Skis: the shape of things to come?
You must try these," urged the ski-fitter, with as cheery an all-American welcome as you could imagine.
I had asked for good skis at Loon Mountain, a delightful little resort on the east coast of the States and mainstay of Crystal Schools' operation in New Hampshire.
The star-spangled fitter pulled out a flashy pair of bright blue Fischer Ice skis. They were much shorter than normal, narrower in the middle and rounded off by a wide fishtail. They also enjoyed something called plasma edge, which turned out to be a reinforced edge that retains its sharpness for longer. "They've just come in and I've skied them two days. They're wonderful," she enthused.
She was right. On good snow, with temperatures way below, the skis were a delight. I was Fred Astaire on snow. Converted, I splashed out on a pair. They hit the north American market last winter and were popular with ski rental shops out west. They will be available this year for groups at Loon Mountain. Call them what you will - shaped, hour-glass, super-sidecut, parabolic - the skis are now produced across manufacturers at average cost.
As Skiing magazine gushed: "Simply amazing. We have seen the future and it's super, as in sidecut. Super-sidecuts are one of those rare products that deliver precisely what's advertised: greater ease in carving turns."
But like any love, it ain't perfect. In spring conditions in France where the pistes were rock hard, the planks developed their own temperament. The skis and their owner were all over the place. At pace on an icy schuss and on early morning concrete, they wandered. I hired another set of normal boards to recover the composure.
Fischer sales' rep in Britain, Russell Quinn, describes the "hour-glass" range of Fischer Revolutions as a "progressive tool" that will help anyone to learn to carve turns more quickly and grasp the art of off-piste. They are not snowploughers' or early intermediates' skis but a means for intermediates to make the big leap to carving.
They work for intermediates because the extreme shape allows the longer edge length to remain in contact with the snow. They are shorter, easier to handle and help to complete the turn, arcing back up the hill quite readily.
Mr Quinn explains: "They are not going to carve the turn for you. You have to put them on the inside edge and you have to apply pressure. But once you do that, you use less energy, carve more effectively and consequently have more fun."
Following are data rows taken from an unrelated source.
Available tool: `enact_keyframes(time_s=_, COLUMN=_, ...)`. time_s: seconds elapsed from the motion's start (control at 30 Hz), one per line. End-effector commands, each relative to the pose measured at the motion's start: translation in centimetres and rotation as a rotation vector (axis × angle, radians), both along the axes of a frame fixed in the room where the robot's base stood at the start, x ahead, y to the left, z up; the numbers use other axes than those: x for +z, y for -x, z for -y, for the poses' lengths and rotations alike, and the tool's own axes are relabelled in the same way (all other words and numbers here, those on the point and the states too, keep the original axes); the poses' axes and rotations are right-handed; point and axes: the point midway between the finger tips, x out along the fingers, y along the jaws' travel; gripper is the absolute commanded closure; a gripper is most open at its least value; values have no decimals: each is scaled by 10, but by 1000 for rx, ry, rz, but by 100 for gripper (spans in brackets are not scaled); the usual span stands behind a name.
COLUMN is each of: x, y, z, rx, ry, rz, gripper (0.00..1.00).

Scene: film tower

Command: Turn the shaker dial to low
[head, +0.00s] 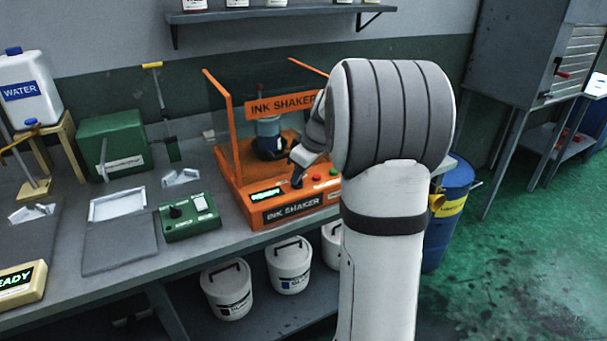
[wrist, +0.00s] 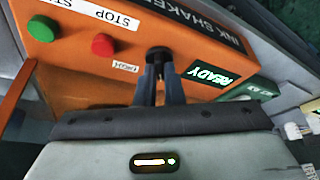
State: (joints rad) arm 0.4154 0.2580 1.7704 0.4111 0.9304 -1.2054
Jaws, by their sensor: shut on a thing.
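The orange ink shaker (head: 245,205) stands on the bench in the head view, with a dark container (head: 268,135) inside its frame. My gripper (head: 297,180) reaches down to its front panel. In the wrist view my gripper (wrist: 160,75) is shut on the black shaker dial (wrist: 158,52), one finger on each side. A lit display (wrist: 214,74) reads READY. A red stop button (wrist: 103,44) and a green button (wrist: 41,28) are on the same panel.
A green control box (head: 190,217) with a black knob stands left of the shaker. A grey mat (head: 120,250) and a green case (head: 112,148) lie farther left. White buckets (head: 289,265) stand below the bench. A blue drum (head: 452,215) stands right.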

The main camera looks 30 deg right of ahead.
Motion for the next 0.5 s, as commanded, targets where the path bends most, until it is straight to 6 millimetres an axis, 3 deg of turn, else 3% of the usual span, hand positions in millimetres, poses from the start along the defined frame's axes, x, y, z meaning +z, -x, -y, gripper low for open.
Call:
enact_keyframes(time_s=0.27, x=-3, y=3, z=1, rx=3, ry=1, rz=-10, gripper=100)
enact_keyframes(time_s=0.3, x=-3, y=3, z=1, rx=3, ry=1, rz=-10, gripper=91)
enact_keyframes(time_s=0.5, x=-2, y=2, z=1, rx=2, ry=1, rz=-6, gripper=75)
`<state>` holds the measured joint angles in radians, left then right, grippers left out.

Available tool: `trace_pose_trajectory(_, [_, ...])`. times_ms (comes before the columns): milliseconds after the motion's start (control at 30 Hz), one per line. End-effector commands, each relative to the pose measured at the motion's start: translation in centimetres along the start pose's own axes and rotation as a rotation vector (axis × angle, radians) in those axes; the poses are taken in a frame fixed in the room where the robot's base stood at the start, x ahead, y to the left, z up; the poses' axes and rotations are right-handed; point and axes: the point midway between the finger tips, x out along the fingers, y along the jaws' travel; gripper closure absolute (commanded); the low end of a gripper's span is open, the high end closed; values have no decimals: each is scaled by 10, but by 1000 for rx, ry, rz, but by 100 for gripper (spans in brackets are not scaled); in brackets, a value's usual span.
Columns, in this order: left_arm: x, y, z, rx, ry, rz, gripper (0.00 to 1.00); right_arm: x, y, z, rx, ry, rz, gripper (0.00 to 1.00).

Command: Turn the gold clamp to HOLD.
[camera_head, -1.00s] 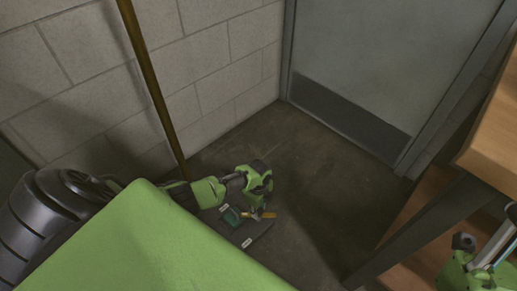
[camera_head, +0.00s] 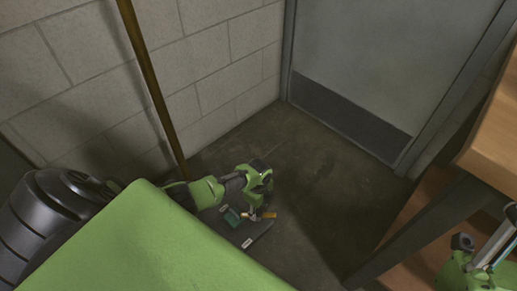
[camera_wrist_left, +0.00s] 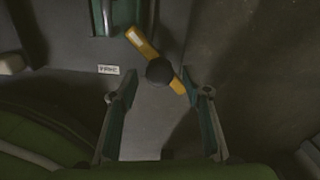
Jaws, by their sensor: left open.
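The gold clamp (camera_head: 269,216) is a short flat bar low on the floor-level dark plate. In the left wrist view the clamp (camera_wrist_left: 143,44) lies diagonally, upper left to lower right, with a dark round knob on its middle. My left gripper (camera_head: 254,213) points down at it. In the left wrist view the open left gripper (camera_wrist_left: 158,96) has a finger on each side of the bar's lower end; the right finger is close to that end, contact unclear. A white label (camera_wrist_left: 108,70) lies left of the clamp; its lettering is too blurred to read surely.
The dark plate (camera_head: 258,231) carries a teal part (camera_head: 232,216) and two white labels. A brown pole (camera_head: 152,85) stands by the block wall. A wooden table (camera_head: 497,120) is at right, with green and dark parts of my right arm in front. Bare floor lies between.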

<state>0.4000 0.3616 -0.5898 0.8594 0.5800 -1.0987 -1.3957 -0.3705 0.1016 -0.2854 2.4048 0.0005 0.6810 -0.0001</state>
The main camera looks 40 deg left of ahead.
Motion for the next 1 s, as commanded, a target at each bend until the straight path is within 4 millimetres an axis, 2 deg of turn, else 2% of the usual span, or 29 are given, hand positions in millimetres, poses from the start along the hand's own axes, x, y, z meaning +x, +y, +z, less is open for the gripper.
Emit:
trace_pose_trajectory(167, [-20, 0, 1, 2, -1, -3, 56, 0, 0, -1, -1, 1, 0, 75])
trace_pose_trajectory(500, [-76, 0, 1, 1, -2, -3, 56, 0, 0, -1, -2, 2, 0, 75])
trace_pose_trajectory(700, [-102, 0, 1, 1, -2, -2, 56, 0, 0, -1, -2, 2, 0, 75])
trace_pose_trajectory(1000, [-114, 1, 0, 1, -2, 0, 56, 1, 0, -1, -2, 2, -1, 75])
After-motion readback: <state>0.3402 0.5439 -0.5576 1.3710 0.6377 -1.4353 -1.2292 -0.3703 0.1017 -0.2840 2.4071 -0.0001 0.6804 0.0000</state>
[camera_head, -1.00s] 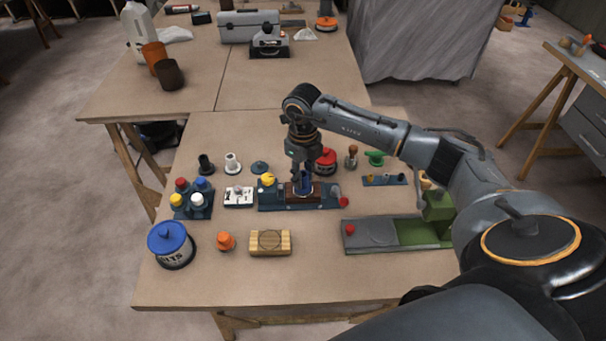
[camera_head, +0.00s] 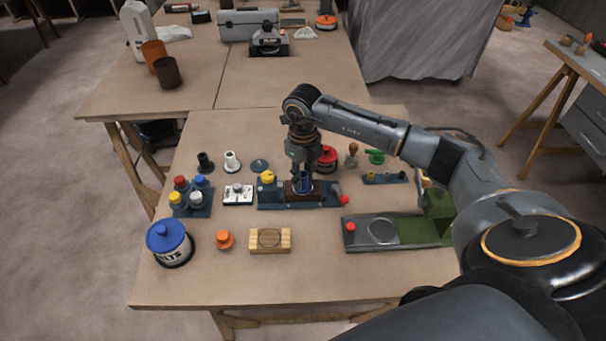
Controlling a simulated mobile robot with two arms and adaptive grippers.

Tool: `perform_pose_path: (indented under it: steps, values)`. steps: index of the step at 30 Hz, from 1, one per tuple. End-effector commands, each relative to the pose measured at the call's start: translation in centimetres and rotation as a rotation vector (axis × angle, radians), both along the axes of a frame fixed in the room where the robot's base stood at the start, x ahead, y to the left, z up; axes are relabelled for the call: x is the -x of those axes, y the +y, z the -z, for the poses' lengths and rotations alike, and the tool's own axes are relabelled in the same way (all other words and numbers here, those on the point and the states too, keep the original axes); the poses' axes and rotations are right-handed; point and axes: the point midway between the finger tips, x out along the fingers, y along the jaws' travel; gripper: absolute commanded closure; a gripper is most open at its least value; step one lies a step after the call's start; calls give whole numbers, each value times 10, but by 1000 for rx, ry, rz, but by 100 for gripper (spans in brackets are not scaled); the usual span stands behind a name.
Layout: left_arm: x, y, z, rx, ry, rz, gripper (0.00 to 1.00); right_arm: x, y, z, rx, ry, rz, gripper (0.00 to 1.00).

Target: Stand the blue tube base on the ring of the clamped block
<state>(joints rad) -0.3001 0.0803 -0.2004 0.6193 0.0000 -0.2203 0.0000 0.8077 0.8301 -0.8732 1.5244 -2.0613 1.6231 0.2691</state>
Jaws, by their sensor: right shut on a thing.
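My right gripper (camera_head: 303,172) points straight down over the clamped block and is shut on the blue tube base (camera_head: 304,184). The dark brown block (camera_head: 291,191) sits in a blue-grey clamp fixture (camera_head: 270,199) with a yellow knob at its left and a red knob at its right. The blue tube base looks upright at the top of the block. The fingers and the tube base hide the ring, and I cannot tell whether the base touches it. My left gripper is not in view.
A white switch-like box (camera_head: 238,195) and a rack of coloured caps (camera_head: 191,196) stand left of the fixture. A red-lidded tin (camera_head: 326,158) is close behind my gripper. A wooden block (camera_head: 270,240) and a grey-green board (camera_head: 383,233) lie in front. The front table edge is clear.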

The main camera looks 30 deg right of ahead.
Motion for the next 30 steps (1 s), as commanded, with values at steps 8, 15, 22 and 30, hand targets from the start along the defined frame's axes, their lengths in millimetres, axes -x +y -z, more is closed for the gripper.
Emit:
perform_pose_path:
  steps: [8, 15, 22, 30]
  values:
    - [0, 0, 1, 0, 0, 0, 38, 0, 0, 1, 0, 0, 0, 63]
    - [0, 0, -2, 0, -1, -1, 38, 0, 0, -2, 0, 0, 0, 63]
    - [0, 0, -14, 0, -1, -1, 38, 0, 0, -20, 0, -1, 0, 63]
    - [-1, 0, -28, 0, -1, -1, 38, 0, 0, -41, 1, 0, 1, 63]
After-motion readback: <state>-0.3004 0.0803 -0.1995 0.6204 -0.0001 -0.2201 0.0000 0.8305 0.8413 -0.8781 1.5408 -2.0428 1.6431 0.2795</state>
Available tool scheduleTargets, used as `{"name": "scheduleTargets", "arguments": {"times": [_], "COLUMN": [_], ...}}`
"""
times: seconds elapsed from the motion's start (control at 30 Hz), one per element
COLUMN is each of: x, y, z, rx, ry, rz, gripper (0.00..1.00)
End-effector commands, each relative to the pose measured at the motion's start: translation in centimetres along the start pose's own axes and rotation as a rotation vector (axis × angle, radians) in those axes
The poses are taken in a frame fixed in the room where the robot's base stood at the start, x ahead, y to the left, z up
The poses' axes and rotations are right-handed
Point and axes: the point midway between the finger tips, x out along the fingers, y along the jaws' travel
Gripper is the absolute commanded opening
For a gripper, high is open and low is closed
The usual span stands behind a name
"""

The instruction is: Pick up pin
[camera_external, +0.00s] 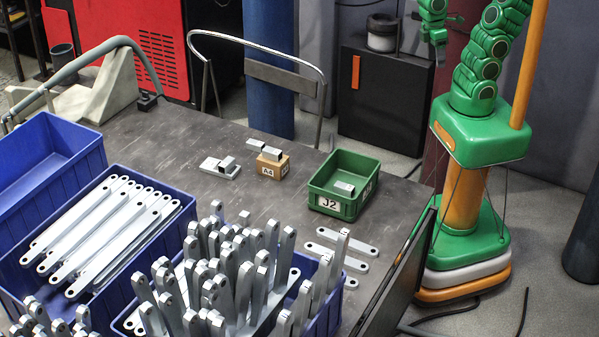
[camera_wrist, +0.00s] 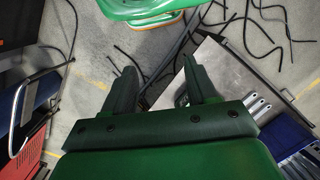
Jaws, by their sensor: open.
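Small grey metal blocks, which may be the pins, are on and around the table's back middle. One block (camera_external: 344,188) is in the green bin labelled J2 (camera_external: 325,203). One block (camera_external: 272,153) lies on the cardboard box labelled A4 (camera_external: 268,169). Another (camera_external: 227,163) is on a pale plate (camera_external: 214,168), and one (camera_external: 256,144) is by the box. I cannot tell which is the pin. My gripper (camera_external: 439,52) is high at the upper right, away from the table. In the wrist view my gripper (camera_wrist: 158,78) is open with nothing between its fingers.
Blue crates of long brackets (camera_external: 105,228) and upright brackets (camera_external: 235,265) fill the table's front left. Loose flat brackets (camera_external: 342,248) lie right of them. A dark panel (camera_external: 395,275) stands at the right edge. Cables (camera_wrist: 255,45) lie on the floor.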

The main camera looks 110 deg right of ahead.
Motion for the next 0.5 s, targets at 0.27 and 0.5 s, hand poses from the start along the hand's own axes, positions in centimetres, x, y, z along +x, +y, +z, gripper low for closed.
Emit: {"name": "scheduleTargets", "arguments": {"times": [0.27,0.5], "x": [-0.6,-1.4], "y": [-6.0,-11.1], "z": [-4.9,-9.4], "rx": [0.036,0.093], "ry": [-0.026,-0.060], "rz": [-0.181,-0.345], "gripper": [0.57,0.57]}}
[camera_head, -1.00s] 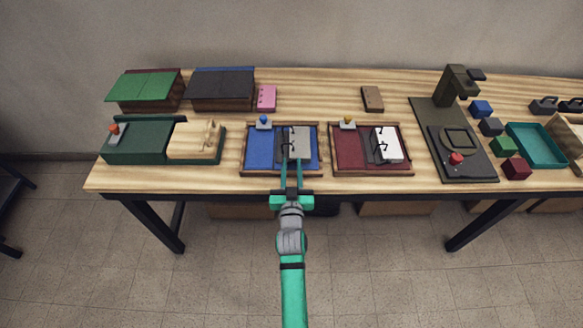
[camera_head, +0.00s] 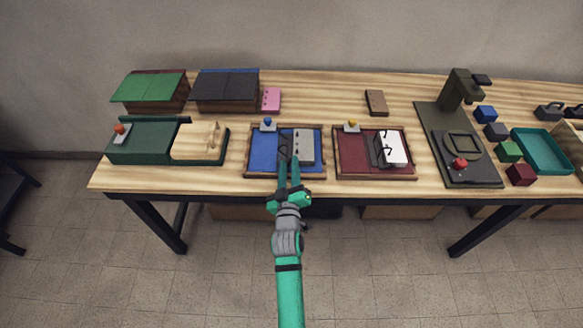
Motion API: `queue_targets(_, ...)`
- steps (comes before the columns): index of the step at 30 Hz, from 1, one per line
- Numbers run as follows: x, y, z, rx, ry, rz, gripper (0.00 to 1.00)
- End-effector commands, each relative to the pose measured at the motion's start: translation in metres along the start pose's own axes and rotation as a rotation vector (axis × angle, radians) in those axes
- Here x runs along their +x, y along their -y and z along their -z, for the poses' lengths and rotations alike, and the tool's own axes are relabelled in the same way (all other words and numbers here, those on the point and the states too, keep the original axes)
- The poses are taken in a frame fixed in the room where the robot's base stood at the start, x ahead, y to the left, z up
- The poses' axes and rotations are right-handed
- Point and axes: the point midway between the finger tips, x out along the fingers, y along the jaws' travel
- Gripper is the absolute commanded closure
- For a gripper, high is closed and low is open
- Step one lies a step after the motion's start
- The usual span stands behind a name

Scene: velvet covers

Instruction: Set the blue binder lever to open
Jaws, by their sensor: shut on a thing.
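The blue binder (camera_head: 262,155) lies open in a wooden frame near the table's front edge. A small lever with a blue knob (camera_head: 268,122) stands at its back edge. A grey punched block of pages (camera_head: 304,146) lies on its right half, and its dark rings (camera_head: 283,152) stand left of the page holes. My gripper (camera_head: 288,162) reaches in from the front over the binder's lower middle. Its fingers are shut, apparently on the near ring; the exact contact is too small to see clearly.
To the right lies a red binder (camera_head: 352,152) with a yellow-knobbed lever (camera_head: 352,125) and rings over white pages. To the left is a green box (camera_head: 143,142) with a red-knobbed lever. A pink block (camera_head: 271,99) stands behind.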

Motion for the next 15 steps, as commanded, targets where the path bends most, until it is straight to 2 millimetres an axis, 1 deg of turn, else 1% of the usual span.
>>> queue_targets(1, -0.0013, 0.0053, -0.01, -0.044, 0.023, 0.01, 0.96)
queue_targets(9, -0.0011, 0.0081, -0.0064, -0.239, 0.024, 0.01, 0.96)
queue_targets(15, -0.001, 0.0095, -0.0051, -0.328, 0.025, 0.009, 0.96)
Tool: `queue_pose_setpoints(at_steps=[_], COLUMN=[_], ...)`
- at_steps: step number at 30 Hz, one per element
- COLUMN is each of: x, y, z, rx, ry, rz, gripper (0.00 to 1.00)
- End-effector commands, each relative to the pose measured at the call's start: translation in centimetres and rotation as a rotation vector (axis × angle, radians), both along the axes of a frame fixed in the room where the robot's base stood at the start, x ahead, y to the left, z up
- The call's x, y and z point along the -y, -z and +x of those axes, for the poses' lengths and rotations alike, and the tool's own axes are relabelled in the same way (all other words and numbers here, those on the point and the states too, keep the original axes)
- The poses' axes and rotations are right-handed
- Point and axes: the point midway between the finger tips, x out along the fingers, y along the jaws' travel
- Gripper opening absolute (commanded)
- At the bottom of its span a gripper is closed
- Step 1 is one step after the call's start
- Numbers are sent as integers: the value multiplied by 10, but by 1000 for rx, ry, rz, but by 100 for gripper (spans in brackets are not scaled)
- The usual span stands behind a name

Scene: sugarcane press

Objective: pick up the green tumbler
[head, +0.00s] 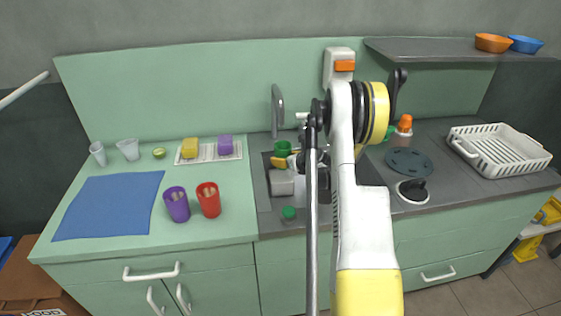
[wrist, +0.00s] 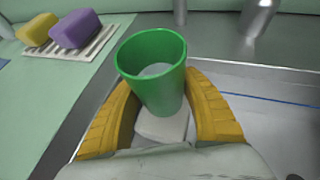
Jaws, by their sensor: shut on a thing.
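The green tumbler (wrist: 155,80) stands upright, open end up, between the two yellow fingers of my gripper (wrist: 160,90) in the wrist view. The fingers press on it from both sides, and my gripper is shut on it. In the head view the tumbler (head: 283,148) shows over the back left part of the sink, with my gripper (head: 287,156) around it. Its base is partly hidden, and I cannot tell whether it touches anything below.
The tap (head: 277,110) rises just behind the tumbler. A purple sponge (head: 225,145) and yellow sponge (head: 190,147) lie on a rack to the left. Purple (head: 177,205) and red (head: 208,200) cups stand left of the sink, near a blue mat (head: 110,205).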

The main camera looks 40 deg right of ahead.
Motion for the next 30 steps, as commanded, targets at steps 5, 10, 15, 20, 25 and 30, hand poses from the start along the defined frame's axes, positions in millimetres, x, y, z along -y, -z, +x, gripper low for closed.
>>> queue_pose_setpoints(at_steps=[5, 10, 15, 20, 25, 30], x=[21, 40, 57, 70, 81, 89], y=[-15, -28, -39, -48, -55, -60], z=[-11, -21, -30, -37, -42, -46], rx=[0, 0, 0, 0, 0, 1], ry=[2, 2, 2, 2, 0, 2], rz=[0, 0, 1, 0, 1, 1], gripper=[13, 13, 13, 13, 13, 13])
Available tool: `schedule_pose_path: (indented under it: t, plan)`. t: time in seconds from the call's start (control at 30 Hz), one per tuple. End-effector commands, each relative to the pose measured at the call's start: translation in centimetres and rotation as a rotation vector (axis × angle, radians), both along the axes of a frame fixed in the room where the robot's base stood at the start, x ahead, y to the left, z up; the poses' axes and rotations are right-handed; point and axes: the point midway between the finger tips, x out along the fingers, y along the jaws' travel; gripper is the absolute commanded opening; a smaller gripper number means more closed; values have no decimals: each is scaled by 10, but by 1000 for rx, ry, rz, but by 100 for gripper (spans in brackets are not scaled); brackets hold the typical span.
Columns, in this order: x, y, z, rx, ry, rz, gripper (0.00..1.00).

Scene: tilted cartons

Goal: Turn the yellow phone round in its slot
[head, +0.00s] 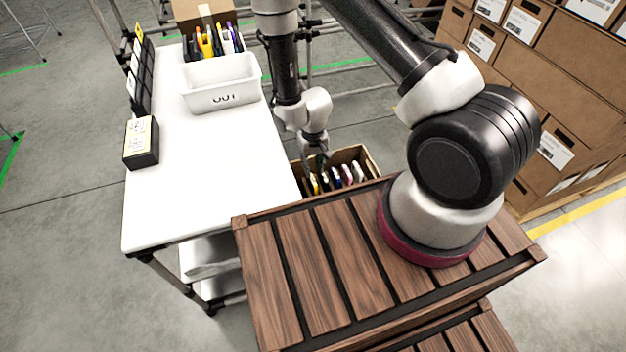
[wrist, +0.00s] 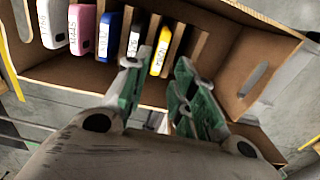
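The yellow phone (wrist: 160,52) stands on edge in a slot of a brown divided carton (wrist: 240,60), toward the right of the row in the wrist view. In the head view, the carton (head: 372,160) sits low beside the white table, and a yellow phone (head: 314,183) shows at its left. My gripper (wrist: 163,62) is open above the carton. In the wrist view its two green-padded fingers appear to either side of the yellow phone, apart from each other. Whether either finger touches the phone I cannot tell. The phone's lower part is hidden in the slot.
White (wrist: 52,22), pink (wrist: 83,30), blue (wrist: 109,35) and pale (wrist: 134,40) phones stand to the left in the carton. A white OUT tray (head: 222,84) and a black labelled box (head: 141,143) are on the white table (head: 190,190). Stacked cartons (head: 560,60) stand at right.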

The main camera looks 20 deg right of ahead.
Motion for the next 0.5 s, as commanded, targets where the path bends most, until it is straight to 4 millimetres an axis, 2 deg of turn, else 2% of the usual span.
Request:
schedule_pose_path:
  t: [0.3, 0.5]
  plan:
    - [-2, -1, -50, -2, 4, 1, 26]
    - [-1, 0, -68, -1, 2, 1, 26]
So how you stand on skis and apply pressure matters as before. But the hour-glass skis will make it easier to grasp the technique required. In the US, they are increasingly being used for teaching. Europe is catching on. Over in Les Arcs in France, one of the more innovatory resorts and the home of short-ski teaching, one word dominates: "parabolics".
Across the Alps this season parabolic skis are the big news. Michel Buet, head of the Ecole de Ski at Arc 1800, welcomes their arrival. "You have to ski on them like a French frog," he jokingly advised. "You have to be Alberto Tomba and ski with your legs wide apart, lean into the turn and let the skis do the turn. Usually you have to be a very good skier with strong legs to get the feeling of carving a turn. For years we gave this picture of people skiing with their legs close together but they do not do that in competition."
Mr Buet points out recreational skis have traditionally been designed from the racers' developments. Now, parabolics are designed for recreational skiers and are making it easier for intermediate skiers to make the great leap forward.
At Les Arcs, young people in the ski club were tested on a 20-second slalom with normal skis. When they changed to parabolics they gained two seconds on the 20 and retained that advantage when they changed back to their original skis.
Mr Buet explains: "You can get the feeling of carving a turn and once you have it, you can reproduce this on normal skis much quicker than normal."
Skiing this season will mean one thing. It's "parabolical".